Task requirements:
Copy everything in the data below exactly except the pictures.

---+---

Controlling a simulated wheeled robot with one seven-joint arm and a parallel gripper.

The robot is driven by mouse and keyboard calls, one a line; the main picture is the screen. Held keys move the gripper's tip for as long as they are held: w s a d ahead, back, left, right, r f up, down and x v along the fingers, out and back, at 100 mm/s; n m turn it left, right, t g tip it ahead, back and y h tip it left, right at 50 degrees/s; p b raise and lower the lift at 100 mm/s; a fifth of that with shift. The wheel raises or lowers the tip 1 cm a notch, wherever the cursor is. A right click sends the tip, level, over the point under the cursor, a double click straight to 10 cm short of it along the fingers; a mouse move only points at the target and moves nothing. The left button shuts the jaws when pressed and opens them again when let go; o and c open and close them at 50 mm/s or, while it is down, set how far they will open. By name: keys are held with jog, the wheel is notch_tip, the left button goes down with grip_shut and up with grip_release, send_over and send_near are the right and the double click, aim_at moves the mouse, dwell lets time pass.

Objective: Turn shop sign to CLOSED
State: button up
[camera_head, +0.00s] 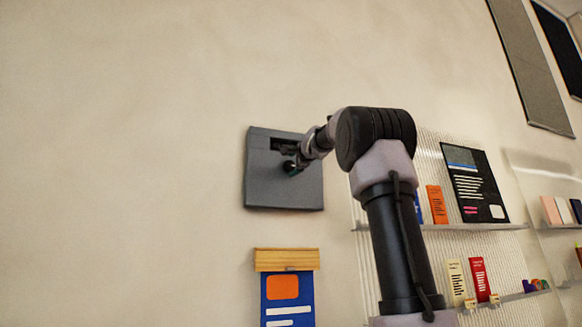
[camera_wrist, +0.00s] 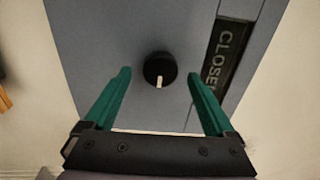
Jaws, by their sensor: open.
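The shop sign (camera_head: 262,180) is a grey square box on the wall, left of my arm in the head view. The wrist view shows its grey face (camera_wrist: 120,30) up close. A round black knob (camera_wrist: 158,66) with a pale pointer line is on the face. Beside it a dark window (camera_wrist: 232,50) shows the letters "CLOSE", with the end cut off by my finger. My gripper (camera_wrist: 159,76) is open, its green fingers on either side of the knob with gaps to it. I cannot tell how far the fingertips are from the face. In the head view my gripper (camera_head: 293,168) hides the knob.
Below the sign hangs a blue poster (camera_head: 288,300) under a wooden strip (camera_head: 287,259). Shelves (camera_head: 480,227) with cards and a black poster (camera_head: 474,184) are at the right. The wall left of the sign is bare.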

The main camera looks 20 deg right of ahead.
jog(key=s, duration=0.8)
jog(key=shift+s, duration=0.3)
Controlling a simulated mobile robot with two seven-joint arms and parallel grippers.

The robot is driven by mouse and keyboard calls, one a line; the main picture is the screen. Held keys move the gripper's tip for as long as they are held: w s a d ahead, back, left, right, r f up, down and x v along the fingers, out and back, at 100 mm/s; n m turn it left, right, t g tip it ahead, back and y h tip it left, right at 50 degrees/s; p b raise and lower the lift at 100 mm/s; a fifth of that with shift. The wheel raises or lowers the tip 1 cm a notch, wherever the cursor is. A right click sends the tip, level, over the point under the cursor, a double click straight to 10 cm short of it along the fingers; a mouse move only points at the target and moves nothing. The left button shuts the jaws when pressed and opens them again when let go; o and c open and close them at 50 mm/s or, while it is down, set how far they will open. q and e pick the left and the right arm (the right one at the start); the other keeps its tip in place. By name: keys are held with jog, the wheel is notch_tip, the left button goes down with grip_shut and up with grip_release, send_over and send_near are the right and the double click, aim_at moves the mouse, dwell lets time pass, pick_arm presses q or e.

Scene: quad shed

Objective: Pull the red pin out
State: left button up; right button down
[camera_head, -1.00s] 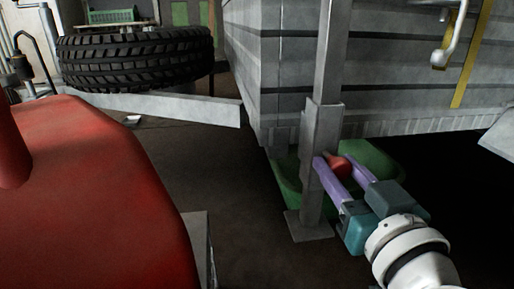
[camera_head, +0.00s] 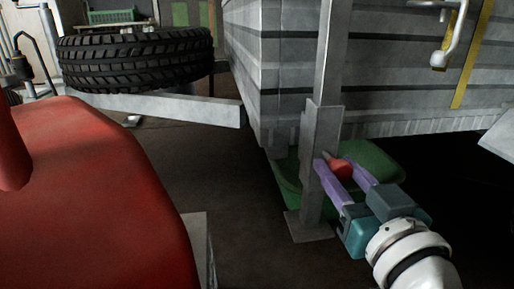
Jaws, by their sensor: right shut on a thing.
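The red pin (camera_head: 342,169) shows beside the upright metal post (camera_head: 321,150) of the trailer's support leg. My right gripper (camera_head: 340,168) reaches in from the lower right, with its purple fingers on either side of the pin, and is shut on it. The pin's red head shows between the fingers. A short grey part shows at its tip near the post; I cannot tell whether it is still inside the post. My left gripper is not in view.
The post stands on a flat foot plate (camera_head: 309,227). A green tub (camera_head: 374,158) lies behind it under the grey trailer body (camera_head: 400,75). A red rounded body (camera_head: 95,190) fills the left. A tyre (camera_head: 135,60) rests on a grey beam (camera_head: 165,108). Dark floor between is clear.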

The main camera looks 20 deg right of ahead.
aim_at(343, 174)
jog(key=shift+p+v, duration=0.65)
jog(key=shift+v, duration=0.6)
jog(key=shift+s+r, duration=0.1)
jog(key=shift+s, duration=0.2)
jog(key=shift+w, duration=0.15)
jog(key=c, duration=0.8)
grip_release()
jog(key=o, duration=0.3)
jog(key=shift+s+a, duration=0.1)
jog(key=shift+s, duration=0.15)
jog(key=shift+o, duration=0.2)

---+---

Response:
Controlling a simulated wheeled robot with one seven-joint arm and a parallel gripper.

The robot is driven by mouse and keyboard calls, one a line; the main picture is the screen. Held keys move the gripper's tip for as long as they are held: w s a d ahead, back, left, right, r f up, down and x v along the fingers, out and back, at 100 mm/s; n m turn it left, right, t g tip it ahead, back and y h tip it left, right at 50 degrees/s; p b raise and lower the lift at 100 mm/s; a fifth of that with shift. The wheel raises or lowers the tip 1 cm a notch, wherever the cursor is. A right click sends the tip, level, over the point under the cursor, a double click straight to 10 cm short of it along the fingers; a mouse move only points at the target and moves nothing. The left button shuts the jaws when pressed and opens them again when let go; o and c open and close them at 50 mm/s or, while it is down, set how far they will open. By name: keys are held with jog, the wheel is notch_tip, the left button goes down with grip_shut and up with grip_release, send_over and send_near are the right and the double click, aim_at moves the mouse, dwell lets time pass.

Objective: Turn shop sign to CLOSED
State: button up
[camera_head, +0.00s] 
[camera_wrist, +0.00s] 
Jaws, by their sensor: open.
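The shop sign (camera_head: 262,180) is a grey square box on the wall, left of my arm in the head view. The wrist view shows its grey face (camera_wrist: 120,30) up close. A round black knob (camera_wrist: 158,66) with a pale pointer line is on the face. Beside it a dark window (camera_wrist: 232,50) shows the letters "CLOSE", with the end cut off by my finger. My gripper (camera_wrist: 159,76) is open, its green fingers on either side of the knob with gaps to it. I cannot tell how far the fingertips are from the face. In the head view my gripper (camera_head: 293,168) hides the knob.
Below the sign hangs a blue poster (camera_head: 288,300) under a wooden strip (camera_head: 287,259). Shelves (camera_head: 480,227) with cards and a black poster (camera_head: 474,184) are at the right. The wall left of the sign is bare.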

The main camera looks 20 deg right of ahead.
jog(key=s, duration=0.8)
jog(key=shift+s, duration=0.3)
Controlling a simulated mobile robot with two seven-joint arms and parallel grippers.

The robot is driven by mouse and keyboard calls, one a line; the main picture is the screen. Held keys move the gripper's tip for as long as they are held: w s a d ahead, back, left, right, r f up, down and x v along the fingers, out and back, at 100 mm/s; n m turn it left, right, t g tip it ahead, back and y h tip it left, right at 50 degrees/s; p b raise and lower the lift at 100 mm/s; a fifth of that with shift. The wheel raises or lowers the tip 1 cm a notch, wherever the cursor is. A right click sends the tip, level, over the point under the cursor, a double click straight to 10 cm short of it along the fingers; a mouse move only points at the target and moves nothing. The left button shuts the jaws when pressed and opens them again when let go; o and c open and close them at 50 mm/s or, while it is down, set how far they will open. q and e pick the left and the right arm (the right one at the start); the other keeps its tip in place. By name: keys are held with jog, the wheel is notch_tip, the left button goes down with grip_shut and up with grip_release, send_over and send_near are the right and the double click, aim_at moves the mouse, dwell lets time pass, pick_arm presses q or e.

Scene: quad shed

Objective: Pull the red pin out
State: left button up; right button down
[camera_head, -1.00s] 
[camera_head, +0.00s] 
Jaws, by their sensor: right shut on a thing.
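The red pin (camera_head: 342,169) shows beside the upright metal post (camera_head: 321,150) of the trailer's support leg. My right gripper (camera_head: 340,168) reaches in from the lower right, with its purple fingers on either side of the pin, and is shut on it. The pin's red head shows between the fingers. A short grey part shows at its tip near the post; I cannot tell whether it is still inside the post. My left gripper is not in view.
The post stands on a flat foot plate (camera_head: 309,227). A green tub (camera_head: 374,158) lies behind it under the grey trailer body (camera_head: 400,75). A red rounded body (camera_head: 95,190) fills the left. A tyre (camera_head: 135,60) rests on a grey beam (camera_head: 165,108). Dark floor between is clear.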

The main camera looks 20 deg right of ahead.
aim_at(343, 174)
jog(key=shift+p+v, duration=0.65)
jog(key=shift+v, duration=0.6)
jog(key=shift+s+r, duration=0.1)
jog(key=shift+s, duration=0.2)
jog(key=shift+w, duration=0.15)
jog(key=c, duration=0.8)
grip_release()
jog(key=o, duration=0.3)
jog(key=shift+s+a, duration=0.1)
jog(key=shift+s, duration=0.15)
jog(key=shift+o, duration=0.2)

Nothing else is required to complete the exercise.